(Tool calls from robot episodes)
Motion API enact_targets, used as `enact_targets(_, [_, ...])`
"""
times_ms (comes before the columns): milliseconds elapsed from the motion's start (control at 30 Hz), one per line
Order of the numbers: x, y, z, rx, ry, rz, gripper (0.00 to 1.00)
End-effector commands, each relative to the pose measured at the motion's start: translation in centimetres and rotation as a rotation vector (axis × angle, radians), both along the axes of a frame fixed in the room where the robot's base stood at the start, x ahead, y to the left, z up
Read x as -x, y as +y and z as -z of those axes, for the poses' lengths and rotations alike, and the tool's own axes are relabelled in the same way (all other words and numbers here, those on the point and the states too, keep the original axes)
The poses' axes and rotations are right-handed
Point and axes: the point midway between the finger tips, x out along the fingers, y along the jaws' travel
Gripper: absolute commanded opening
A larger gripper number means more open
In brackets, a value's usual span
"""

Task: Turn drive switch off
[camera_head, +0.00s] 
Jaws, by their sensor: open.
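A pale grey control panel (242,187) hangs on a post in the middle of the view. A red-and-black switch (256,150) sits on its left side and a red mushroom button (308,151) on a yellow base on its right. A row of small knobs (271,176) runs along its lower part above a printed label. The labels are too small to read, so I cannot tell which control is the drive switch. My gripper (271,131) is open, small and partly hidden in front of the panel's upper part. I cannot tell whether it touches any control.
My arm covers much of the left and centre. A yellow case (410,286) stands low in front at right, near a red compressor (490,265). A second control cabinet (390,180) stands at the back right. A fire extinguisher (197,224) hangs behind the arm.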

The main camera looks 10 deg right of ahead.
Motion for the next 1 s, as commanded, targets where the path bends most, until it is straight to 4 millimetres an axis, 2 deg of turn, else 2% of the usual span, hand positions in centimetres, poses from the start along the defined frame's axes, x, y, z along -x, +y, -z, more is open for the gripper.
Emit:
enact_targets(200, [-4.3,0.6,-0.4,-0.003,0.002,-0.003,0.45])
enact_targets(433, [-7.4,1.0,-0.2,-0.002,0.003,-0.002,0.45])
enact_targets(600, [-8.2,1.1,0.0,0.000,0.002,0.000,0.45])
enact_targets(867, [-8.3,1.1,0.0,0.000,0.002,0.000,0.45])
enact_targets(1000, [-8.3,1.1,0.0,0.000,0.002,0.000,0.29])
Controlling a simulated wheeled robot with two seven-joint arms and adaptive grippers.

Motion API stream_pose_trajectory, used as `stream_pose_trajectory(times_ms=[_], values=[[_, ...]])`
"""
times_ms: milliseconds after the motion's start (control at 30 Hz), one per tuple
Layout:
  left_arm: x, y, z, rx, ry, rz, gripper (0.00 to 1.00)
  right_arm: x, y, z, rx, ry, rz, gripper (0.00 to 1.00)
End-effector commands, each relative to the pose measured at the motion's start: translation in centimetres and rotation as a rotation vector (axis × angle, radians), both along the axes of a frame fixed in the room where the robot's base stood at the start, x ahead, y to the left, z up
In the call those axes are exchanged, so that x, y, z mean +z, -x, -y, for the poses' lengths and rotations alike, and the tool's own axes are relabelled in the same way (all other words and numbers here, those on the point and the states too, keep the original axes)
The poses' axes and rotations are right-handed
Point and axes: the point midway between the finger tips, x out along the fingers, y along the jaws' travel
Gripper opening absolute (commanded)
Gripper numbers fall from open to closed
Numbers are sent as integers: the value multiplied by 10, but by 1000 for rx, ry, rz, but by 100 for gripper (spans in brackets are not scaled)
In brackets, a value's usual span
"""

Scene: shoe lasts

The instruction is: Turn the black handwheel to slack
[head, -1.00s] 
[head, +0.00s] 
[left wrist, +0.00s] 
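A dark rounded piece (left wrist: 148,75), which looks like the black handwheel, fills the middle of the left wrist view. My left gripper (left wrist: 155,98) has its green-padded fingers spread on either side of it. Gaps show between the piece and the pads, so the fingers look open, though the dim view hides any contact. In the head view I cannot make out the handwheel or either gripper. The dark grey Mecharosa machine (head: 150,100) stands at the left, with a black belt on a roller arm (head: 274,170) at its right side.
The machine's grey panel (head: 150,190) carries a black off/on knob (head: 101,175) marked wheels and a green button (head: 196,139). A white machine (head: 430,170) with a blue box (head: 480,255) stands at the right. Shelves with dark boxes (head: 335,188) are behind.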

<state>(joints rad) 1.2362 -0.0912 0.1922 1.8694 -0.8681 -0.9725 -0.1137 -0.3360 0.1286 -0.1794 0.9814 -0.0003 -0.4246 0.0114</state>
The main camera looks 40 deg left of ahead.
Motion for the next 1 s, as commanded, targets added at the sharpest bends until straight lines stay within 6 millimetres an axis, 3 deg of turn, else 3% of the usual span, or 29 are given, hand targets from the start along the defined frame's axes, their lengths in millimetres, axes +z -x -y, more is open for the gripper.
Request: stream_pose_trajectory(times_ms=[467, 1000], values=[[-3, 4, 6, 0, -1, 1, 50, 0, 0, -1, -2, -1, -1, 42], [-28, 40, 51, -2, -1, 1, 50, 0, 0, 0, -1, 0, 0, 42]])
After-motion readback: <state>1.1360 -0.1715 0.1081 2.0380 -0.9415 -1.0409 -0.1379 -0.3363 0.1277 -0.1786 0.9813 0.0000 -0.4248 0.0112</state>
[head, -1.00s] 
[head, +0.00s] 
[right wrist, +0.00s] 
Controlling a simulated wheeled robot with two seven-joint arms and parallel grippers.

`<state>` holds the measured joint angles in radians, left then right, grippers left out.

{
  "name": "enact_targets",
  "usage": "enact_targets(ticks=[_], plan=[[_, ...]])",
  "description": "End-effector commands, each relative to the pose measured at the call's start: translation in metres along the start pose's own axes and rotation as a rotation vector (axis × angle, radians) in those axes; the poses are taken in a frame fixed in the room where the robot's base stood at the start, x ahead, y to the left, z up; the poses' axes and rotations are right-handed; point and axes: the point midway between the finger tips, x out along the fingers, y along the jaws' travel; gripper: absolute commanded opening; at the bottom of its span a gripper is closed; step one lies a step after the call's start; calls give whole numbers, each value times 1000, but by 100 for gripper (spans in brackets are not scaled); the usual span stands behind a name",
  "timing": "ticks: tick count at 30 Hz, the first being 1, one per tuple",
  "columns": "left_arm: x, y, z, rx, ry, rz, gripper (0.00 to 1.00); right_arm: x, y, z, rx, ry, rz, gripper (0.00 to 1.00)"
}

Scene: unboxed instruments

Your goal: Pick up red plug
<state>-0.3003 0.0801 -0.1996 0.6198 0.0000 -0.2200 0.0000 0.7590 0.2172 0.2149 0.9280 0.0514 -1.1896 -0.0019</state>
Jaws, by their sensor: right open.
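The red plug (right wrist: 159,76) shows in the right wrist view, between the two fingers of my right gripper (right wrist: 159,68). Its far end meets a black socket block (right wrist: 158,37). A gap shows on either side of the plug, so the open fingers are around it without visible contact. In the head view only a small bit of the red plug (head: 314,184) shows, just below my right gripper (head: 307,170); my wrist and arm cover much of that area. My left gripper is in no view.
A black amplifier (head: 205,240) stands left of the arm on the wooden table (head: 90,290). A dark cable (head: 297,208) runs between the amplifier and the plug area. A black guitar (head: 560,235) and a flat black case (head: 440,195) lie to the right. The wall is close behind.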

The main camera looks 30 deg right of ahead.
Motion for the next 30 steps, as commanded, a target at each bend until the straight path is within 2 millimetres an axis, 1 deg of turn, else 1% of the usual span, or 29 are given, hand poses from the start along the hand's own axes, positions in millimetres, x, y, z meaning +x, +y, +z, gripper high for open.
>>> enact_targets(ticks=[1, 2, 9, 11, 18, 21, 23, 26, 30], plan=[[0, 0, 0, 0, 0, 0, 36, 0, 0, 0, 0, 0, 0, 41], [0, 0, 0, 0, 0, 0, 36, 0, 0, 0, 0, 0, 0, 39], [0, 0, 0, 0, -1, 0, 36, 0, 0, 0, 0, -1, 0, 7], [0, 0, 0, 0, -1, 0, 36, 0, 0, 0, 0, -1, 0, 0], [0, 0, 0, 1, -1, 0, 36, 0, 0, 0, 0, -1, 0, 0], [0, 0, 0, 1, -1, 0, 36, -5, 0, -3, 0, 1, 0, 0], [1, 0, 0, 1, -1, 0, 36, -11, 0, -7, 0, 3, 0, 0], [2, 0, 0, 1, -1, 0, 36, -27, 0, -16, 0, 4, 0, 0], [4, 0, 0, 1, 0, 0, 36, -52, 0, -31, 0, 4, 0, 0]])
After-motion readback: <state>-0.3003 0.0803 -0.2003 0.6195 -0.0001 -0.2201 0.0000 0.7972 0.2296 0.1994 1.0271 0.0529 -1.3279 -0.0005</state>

◆ DIRECTIONS
Only the lines from the one with "In the call" to the one with "Motion for the next 1 s, as commanded, targets added" are wanted; extract them exactly, both ends included.

◆ ANSWER BELOW
In the call those axes are exchanged, so that x, y, z mean +z, -x, -y, for the poses' lengths and rotations alike, and the tool's own axes are relabelled in the same way (all other words and numbers here, those on the point and the states too, keep the original axes)
The poses' axes and rotations are right-handed
Point and axes: the point midway between the finger tips, x out along the fingers, y along the jaws' travel
Gripper opening absolute (commanded)
Gripper numbers fall from open to closed
Numbers are sent as integers: the value multiplied by 10, but by 1000 for rx, ry, rz, but by 100 for gripper (spans in brackets are not scaled)
In brackets, a value's usual span
"""

Scene: shoe lasts

The instruction is: Turn the black handwheel to slack
[head, -1.00s] 
[head, +0.00s] 
[left wrist, +0.00s] 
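A dark rounded piece (left wrist: 148,75), which looks like the black handwheel, fills the middle of the left wrist view. My left gripper (left wrist: 155,98) has its green-padded fingers spread on either side of it. Gaps show between the piece and the pads, so the fingers look open, though the dim view hides any contact. In the head view I cannot make out the handwheel or either gripper. The dark grey Mecharosa machine (head: 150,100) stands at the left, with a black belt on a roller arm (head: 274,170) at its right side.
The machine's grey panel (head: 150,190) carries a black off/on knob (head: 101,175) marked wheels and a green button (head: 196,139). A white machine (head: 430,170) with a blue box (head: 480,255) stands at the right. Shelves with dark boxes (head: 335,188) are behind.

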<state>(joints rad) 1.2362 -0.0912 0.1922 1.8694 -0.8681 -0.9725 -0.1137 -0.3360 0.1286 -0.1794 0.9814 -0.0003 -0.4246 0.0114</state>
The main camera looks 40 deg left of ahead.
Motion for the next 1 s, as commanded, targets added at the sharpest bends until straight lines stay within 6 millimetres an axis, 3 deg of turn, else 3% of the usual span, or 29 are given, hand targets from the start along the defined frame's axes, their lengths in millimetres, axes +z -x -y, more is open for the gripper.

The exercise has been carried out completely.